Allein die zugesagten Rentenerhöhungen hätten mindestens 2,5 Milliarden Euro gekostet. Wo das Geld herkommen sollte, hat der Kandidat nie detailliert vorgerechnet. Jahrelang aufgeschobene Reformen müssen nun endlich angepackt werden, wenn Griechenland nicht den Anschluss verlieren will. Es gilt, die Rentenfinanzen zu sanieren und das rigide Arbeitsrecht zu lockern. Die absehbaren Auseinandersetzungen mit den Gewerkschaften kann Papandreou nun den Konservativen überlassen. Aufatmen dürfte er auch, weil er die verbleibenden Monate bis zu den Olympischen Spielen auf der Oppositionsbank verbringen darf. Die meisten Bauvorhaben sind weit im Rückstand. Die Verantwortung für die Verzögerungen liegt vor allem beim bisherigen Kulturminister Evangelos Venizelos. Ausbaden muss das Desaster die neue Regierung.

Leere Kassen

Im Taumel des Wahlsieges scheint der Wahlsieger und Vorsitzende der „Nea Dimokratia“ (ND), Kostas Karamanlis, zu ahnen, dass auch der Stuhl des Ministerpräsidenten, auf dem er am Mittwoch Platz nehmen wird, nicht weich gepolstert ist. Er weiß, dass Konflikte auf ihn zukommen, auch mit den eigenen Wählern. Denn viel zu verteilen gibt es angesichts der leeren Kassen nicht. Und wenn die maroden Rentenfinanzen saniert werden sollen, müssen die Griechen länger arbeiten.

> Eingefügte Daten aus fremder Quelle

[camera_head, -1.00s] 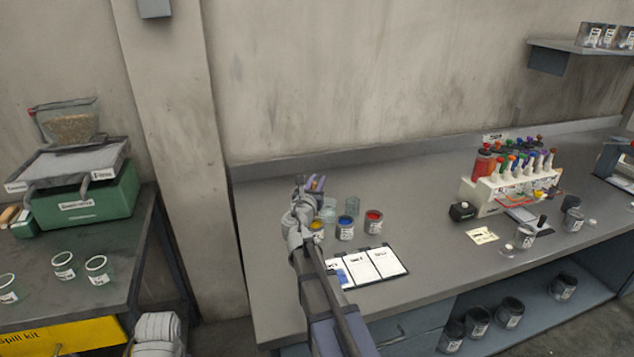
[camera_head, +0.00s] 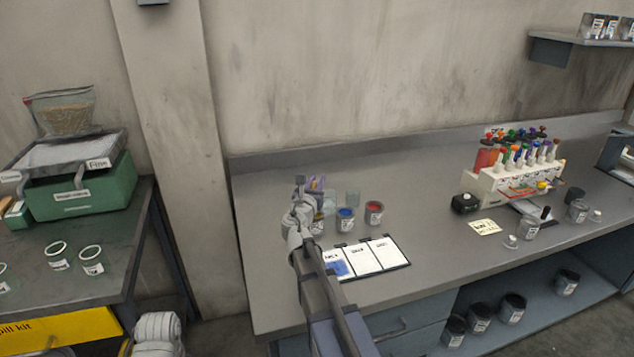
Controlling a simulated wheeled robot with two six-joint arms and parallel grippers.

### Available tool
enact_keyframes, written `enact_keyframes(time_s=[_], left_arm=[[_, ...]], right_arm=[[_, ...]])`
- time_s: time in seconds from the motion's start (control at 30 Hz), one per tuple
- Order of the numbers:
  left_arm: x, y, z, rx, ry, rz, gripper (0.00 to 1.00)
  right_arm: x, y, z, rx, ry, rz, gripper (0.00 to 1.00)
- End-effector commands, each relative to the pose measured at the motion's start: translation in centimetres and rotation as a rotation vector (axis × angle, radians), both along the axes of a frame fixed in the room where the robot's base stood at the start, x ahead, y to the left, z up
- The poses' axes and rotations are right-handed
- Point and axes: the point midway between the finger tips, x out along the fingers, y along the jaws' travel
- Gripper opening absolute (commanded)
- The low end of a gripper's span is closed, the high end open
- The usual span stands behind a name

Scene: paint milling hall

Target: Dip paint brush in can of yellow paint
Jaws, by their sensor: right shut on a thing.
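My right gripper (camera_head: 315,184) is over the bench near the paint cans, shut on a thin thing that I take to be the paint brush; its shape is too small and too covered to make out. The yellow paint can (camera_head: 319,226) stands on the bench beside my right wrist, mostly hidden behind my arm. A can of blue paint (camera_head: 345,221) and a can of red paint (camera_head: 374,214) stand to its right, open and upright. I cannot tell whether the brush touches any paint.
Clear glass beakers (camera_head: 352,198) stand behind the cans. A clipboard with white cards (camera_head: 368,257), one with a blue patch, lies in front. A white rack of coloured bottles (camera_head: 515,185) stands to the right. The bench (camera_head: 425,195) is clear between the cans and rack.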

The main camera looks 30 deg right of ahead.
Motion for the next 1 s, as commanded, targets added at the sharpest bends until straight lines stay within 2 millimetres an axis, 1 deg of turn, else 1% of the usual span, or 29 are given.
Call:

Karamanlis wird sich an das Schicksal des letzten konservativen Premiers Kostas Mitsotakis erinnern. Der erzielte 1990 eines der besten Wahlergebnisse, das die ND je erreichte, machte sich aber mit seiner Sparpolitik, einer unpopulären Rentenreform und Privatisierungen von Staatsbetrieben bei vielen Wählern unbeliebt. Schon nach drei Jahren kehrten die Sozialisten an die Macht zurück.

Karamanlis muss sich vielleicht schon viel früher erneut dem Urteil der Wähler stellen. Denn im kommenden Jahr muss das griechische Parlament einen neuen Staatspräsidenten wählen. Kommt die erforderliche Dreifünftelmehrheit nicht zustande, muss das Parlament aufgelöst und eine Neuwahl angesetzt werden.